Nobel laureate Mohammed ElBaradei told about 200 activists gathered a sunset Ramadan meal that participating in the vote would go against “the national will” to transform Egypt into a genuine democracy.
“If the whole people boycott the elections totally, it will be in my view the end of the regime,” he told reporters afterward.
Egypt’s opposition groups are divided over the issue of a boycott and it is not clear how many would heed a call not to contest or vote in the election. The largest opposition force, Egypt’s Muslim Brotherhood, for example, is unlikely to boycott, although it backs ElBaradei and his demands for change.
ElBaradei, who served as the chief of the U.N. nuclear agency, returned home in February to a hero’s welcome. Supporters have rallied behind him to press for democratic reforms and urged him to run in the 2011 presidential election.

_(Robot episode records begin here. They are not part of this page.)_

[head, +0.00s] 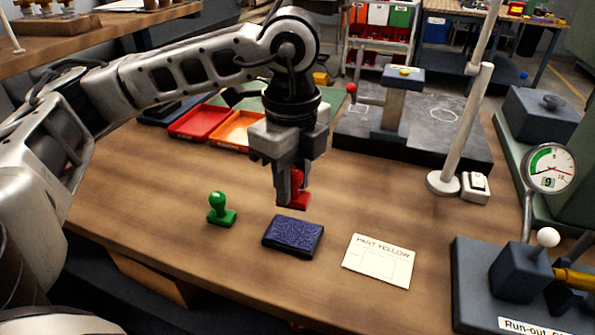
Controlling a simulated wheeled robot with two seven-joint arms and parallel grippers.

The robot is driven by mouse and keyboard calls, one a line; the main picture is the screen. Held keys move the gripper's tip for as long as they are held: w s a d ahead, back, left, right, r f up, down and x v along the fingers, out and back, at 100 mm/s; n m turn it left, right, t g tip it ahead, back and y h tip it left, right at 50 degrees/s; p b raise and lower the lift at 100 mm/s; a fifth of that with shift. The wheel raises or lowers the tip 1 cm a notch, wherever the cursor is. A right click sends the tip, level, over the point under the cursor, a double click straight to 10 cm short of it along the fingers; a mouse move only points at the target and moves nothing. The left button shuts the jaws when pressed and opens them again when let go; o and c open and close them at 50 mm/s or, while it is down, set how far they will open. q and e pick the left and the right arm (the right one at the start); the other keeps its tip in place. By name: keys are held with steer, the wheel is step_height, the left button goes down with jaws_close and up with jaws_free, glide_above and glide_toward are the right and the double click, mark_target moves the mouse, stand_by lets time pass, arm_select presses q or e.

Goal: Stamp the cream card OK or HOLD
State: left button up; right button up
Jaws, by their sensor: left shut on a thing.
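My left gripper (292,185) points down and is shut on a red stamp (299,196). It holds the stamp in the air above the table, just behind the dark blue ink pad (292,236). A green stamp (220,211) stands upright on the table to the left of the pad. The cream card (379,261) lies flat to the right of the pad. It reads "PART YELLOW" above a printed grid, and I see no stamp mark on it. My right gripper is not in view.
A red tray (199,122) and an orange tray (238,129) lie behind my gripper. A dark plate (440,140) carries a gauge stand (393,105). A lamp post (467,125) and switch (475,187) stand right. A run-out fixture (475,290) with a dial (550,167) is front right.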

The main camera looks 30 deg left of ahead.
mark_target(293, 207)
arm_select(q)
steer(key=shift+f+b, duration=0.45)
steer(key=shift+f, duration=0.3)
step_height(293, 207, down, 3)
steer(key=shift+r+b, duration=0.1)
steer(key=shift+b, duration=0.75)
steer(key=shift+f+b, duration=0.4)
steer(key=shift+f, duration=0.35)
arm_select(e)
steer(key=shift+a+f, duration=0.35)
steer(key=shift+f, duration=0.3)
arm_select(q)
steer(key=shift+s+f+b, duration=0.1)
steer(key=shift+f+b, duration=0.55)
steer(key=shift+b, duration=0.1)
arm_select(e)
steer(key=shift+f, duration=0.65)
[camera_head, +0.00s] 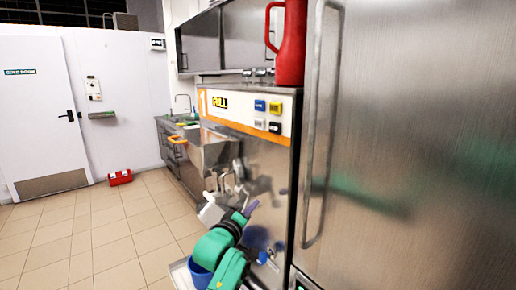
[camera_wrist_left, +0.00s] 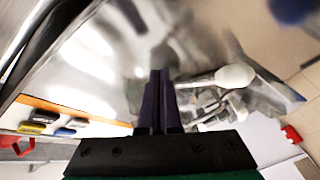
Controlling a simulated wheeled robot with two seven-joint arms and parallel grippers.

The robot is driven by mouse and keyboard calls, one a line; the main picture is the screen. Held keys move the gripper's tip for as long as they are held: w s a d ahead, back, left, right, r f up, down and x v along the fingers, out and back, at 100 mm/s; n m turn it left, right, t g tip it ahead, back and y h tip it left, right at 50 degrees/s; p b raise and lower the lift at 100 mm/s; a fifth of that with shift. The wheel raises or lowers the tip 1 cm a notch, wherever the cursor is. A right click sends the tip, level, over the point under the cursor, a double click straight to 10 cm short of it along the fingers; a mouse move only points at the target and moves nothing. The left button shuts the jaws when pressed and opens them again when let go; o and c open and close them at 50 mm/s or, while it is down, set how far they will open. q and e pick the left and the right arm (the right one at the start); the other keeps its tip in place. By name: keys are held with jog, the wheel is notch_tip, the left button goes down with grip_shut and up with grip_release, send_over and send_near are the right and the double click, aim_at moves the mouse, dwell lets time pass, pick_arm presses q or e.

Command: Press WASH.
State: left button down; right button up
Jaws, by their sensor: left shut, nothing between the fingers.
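I cannot read which is WASH. My left gripper (camera_head: 251,208), with purple fingers, is below the panel in front of the steel front, apart from the buttons. In the left wrist view its fingers (camera_wrist_left: 158,100) are together and empty, and the buttons (camera_wrist_left: 55,124) show at the left. My right gripper is out of view.
A red jug (camera_head: 288,45) stands on top of the freezer above the buttons. A tall steel door with a vertical handle (camera_head: 320,120) closes off the right. Metal spouts (camera_head: 230,180) stick out of the freezer front. The tiled floor (camera_head: 100,235) at left is largely clear.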

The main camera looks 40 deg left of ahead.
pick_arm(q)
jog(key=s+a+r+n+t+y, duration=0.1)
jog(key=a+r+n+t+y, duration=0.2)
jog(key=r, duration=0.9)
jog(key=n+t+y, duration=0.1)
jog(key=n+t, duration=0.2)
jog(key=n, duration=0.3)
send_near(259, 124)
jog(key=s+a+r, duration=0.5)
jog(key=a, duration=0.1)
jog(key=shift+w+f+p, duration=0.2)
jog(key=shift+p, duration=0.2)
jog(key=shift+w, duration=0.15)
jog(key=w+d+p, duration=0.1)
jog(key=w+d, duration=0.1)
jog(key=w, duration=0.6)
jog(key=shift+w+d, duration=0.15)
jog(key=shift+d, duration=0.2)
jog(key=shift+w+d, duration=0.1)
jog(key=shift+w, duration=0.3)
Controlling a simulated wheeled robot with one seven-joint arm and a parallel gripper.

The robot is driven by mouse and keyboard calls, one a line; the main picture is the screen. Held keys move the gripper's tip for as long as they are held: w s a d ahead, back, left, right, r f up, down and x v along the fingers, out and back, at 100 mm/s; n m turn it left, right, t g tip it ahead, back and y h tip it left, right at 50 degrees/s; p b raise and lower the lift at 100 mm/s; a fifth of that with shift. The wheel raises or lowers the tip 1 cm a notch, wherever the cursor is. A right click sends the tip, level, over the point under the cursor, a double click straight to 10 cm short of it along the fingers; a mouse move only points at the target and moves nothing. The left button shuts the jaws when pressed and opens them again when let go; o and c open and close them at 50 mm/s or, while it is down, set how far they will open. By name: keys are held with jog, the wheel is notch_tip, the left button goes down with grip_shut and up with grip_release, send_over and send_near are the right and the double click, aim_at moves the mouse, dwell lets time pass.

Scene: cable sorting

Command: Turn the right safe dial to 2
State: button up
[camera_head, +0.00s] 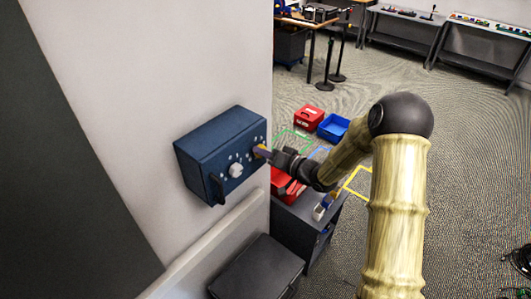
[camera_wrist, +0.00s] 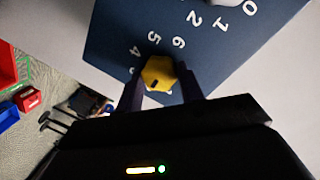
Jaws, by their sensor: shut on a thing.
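The blue safe box (camera_head: 222,150) is fixed to the wall, with a white dial (camera_head: 236,170) on the left and a yellow dial (camera_head: 259,151) on the right of its front. My gripper (camera_head: 268,153) reaches in from the right and is shut on the yellow dial. In the wrist view, the yellow dial (camera_wrist: 159,73) sits between my two fingers (camera_wrist: 160,88), with a dark mark near its lower edge. White numbers, including 4, 5 and 6, show beside it. Part of the dial's surroundings is hidden by my gripper.
A dark handle (camera_head: 217,188) sticks out at the safe's left. A red bin (camera_head: 308,117) and a blue bin (camera_head: 333,128) stand on the floor behind.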

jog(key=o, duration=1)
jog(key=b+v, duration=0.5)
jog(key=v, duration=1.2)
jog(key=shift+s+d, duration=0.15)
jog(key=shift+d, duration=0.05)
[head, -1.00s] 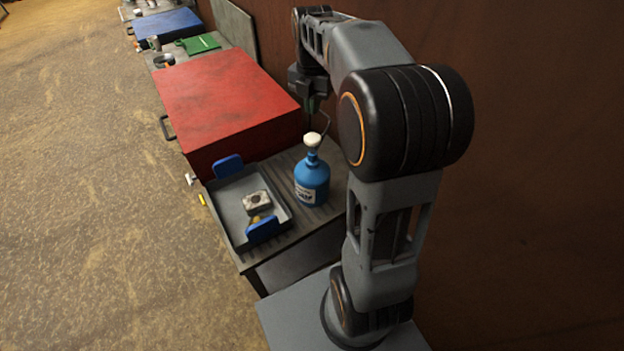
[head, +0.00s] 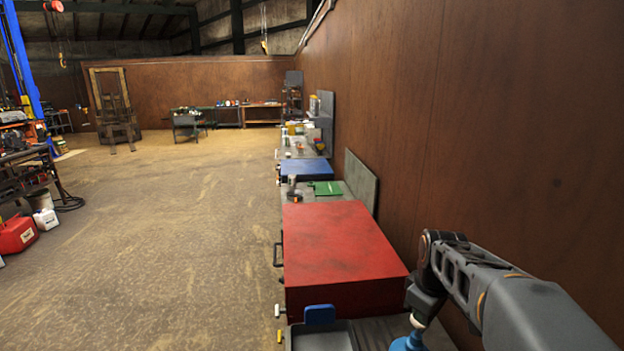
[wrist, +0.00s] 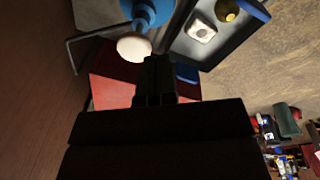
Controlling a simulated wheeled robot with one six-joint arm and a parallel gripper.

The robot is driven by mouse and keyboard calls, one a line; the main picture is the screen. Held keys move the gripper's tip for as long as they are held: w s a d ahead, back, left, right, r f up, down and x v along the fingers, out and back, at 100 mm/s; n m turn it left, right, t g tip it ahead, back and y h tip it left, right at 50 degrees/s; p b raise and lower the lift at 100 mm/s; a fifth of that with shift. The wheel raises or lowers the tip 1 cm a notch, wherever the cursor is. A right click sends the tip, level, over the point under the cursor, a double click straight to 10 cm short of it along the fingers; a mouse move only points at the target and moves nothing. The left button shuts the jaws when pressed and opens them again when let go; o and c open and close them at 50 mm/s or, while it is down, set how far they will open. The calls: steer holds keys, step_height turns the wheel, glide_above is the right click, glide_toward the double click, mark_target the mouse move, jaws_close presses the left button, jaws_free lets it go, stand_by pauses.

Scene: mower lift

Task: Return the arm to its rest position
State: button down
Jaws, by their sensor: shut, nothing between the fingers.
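My arm (head: 500,290) reaches in from the lower right of the head view, beside the brown wall. My gripper (wrist: 157,65) shows in the wrist view with its fingers together and nothing between them. Its fingertips are hidden in the head view.
A red box (head: 335,245) stands on the bench beyond the bottle. A grey tray (head: 325,338) with blue handles is left of the bottle; a small pale block (wrist: 201,31) lies in it. The wall (head: 500,120) is close on the right. Open floor (head: 170,240) lies left.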

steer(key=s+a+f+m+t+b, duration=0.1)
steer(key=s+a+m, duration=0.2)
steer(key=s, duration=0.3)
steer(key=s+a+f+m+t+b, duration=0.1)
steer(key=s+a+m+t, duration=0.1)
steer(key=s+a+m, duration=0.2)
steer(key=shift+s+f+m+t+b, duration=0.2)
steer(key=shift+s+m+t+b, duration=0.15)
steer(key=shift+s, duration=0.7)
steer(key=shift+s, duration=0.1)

ElBaradei, whose campaign has provoked government anger, said he would only run if there were constitutional changes and guarantees of free elections. In six months, his campaign has gathered around 800,000 signatures on a petition calling for such changes -- a force that seems to have encouraged ElBaradei to attack the government more forcefully.
Until Egypt’s political system opens up, it would be wrong to legitimize it by participating in elections, he said. By pressing from the outside, the regime is more likely to give way, he said.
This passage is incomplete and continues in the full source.